WASHINGTON | Thu Jan 6, 2011 7:52pm EST

WASHINGTON (Reuters) - Republicans acknowledged on Thursday they will have to sign off on more deficit spending to avoid a debt default that would roil financial markets and bring the government to a grinding halt.

Treasury Secretary Timothy Geithner pressed lawmakers to raise the nation's $14.3 trillion debt limit to allow the United States to borrow more and avert a crisis in the coming months.

House Budget Committee Chairman Paul Ryan, a Republican, said he recognized the need to allow the government to go deeper in debt.

"Will the debt ceiling ... have to be raised? Yes," said Ryan, who leads Republican efforts to slash deficit spending.

But he called for deep spending cuts in 2012 and the Pentagon announced it would trim its budget by $78 billion as both government and opposition in Washington vied to outdo each other in promises of tighter spending.

Geithner said the federal government may hit the ceiling by March 31 on the amount of debt it is legally allowed to issue, and urged Congress to raise it before then to avoid pushing the United States into default.
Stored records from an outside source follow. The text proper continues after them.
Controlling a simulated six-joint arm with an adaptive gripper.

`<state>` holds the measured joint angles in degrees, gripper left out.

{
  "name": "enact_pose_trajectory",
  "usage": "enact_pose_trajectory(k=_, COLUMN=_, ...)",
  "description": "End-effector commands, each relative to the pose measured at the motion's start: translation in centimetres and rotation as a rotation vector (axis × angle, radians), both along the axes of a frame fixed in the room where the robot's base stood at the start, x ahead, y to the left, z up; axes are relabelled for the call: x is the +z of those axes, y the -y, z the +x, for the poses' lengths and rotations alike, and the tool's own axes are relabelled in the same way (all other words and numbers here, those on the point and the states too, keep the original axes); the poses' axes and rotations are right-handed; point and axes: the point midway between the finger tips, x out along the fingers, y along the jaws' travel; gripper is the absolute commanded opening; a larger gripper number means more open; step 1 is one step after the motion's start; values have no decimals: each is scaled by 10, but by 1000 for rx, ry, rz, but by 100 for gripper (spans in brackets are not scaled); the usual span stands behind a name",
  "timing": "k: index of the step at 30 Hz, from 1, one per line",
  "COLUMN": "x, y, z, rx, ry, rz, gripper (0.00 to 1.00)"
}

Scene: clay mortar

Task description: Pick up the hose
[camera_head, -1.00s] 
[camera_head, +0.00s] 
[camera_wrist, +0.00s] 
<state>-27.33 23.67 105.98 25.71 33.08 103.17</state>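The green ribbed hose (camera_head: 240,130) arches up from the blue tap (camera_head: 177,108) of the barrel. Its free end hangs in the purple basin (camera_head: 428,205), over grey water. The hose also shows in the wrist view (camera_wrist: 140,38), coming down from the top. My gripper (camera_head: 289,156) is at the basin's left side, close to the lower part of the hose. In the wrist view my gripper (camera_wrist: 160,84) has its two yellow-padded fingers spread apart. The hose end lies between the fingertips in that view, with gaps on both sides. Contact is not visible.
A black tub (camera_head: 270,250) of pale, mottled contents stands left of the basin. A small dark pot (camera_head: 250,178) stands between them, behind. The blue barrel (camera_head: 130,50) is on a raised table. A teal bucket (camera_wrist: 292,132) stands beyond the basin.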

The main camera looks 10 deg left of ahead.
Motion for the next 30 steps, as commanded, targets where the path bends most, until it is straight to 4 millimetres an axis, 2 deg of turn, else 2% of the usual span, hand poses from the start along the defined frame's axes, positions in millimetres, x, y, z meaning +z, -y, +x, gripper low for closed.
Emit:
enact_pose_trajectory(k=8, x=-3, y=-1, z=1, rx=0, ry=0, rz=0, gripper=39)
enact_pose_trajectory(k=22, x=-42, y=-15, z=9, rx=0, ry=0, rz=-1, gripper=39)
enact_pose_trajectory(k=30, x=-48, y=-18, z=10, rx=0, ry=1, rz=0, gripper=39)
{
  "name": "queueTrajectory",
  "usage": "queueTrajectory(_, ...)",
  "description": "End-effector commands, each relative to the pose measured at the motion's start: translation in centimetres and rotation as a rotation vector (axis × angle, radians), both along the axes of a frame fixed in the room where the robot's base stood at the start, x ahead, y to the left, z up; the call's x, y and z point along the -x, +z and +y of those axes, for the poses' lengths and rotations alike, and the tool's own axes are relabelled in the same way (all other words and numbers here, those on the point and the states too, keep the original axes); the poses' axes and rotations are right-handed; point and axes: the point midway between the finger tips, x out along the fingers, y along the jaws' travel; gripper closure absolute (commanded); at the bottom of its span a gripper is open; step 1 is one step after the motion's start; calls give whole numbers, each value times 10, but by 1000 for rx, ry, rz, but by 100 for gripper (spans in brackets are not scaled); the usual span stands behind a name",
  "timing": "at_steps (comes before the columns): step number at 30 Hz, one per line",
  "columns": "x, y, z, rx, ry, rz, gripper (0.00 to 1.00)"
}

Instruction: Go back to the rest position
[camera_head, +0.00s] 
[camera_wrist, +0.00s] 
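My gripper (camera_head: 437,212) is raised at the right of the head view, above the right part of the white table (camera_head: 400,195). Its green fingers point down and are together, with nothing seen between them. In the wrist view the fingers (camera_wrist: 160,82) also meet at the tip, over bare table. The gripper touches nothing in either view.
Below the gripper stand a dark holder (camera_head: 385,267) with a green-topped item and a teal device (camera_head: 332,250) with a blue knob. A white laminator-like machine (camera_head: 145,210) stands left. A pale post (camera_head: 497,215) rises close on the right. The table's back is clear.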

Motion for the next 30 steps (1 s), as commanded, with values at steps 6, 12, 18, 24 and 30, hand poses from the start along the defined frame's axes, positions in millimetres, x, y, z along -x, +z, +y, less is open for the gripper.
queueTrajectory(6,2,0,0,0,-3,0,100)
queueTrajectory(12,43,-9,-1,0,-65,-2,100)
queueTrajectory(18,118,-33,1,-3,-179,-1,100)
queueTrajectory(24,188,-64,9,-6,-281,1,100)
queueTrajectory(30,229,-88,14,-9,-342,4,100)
"Even a short-term or limited default would have catastrophic economic consequences that would last for decades," Geithner said in a letter to Senate Majority Leader Harry Reid, a Democrat.

Republicans won control of the House of Representatives in November elections on a promise to cut government spending and reduce debt but are faced with having to compromise on the debt limit.

They say any vote to increase the ceiling must be paired with a commitment to lower federal costs over the long term.

"The American people will not stand for such an increase unless it is accompanied by meaningful action by the president and Congress to cut spending," House Speaker John Boehner said.

DEFAULT DANGERS

A debt default would throw markets into turmoil and dramatically increase government borrowing costs for years to come, further increasing the U.S. debt burden and sapping resources from the economy.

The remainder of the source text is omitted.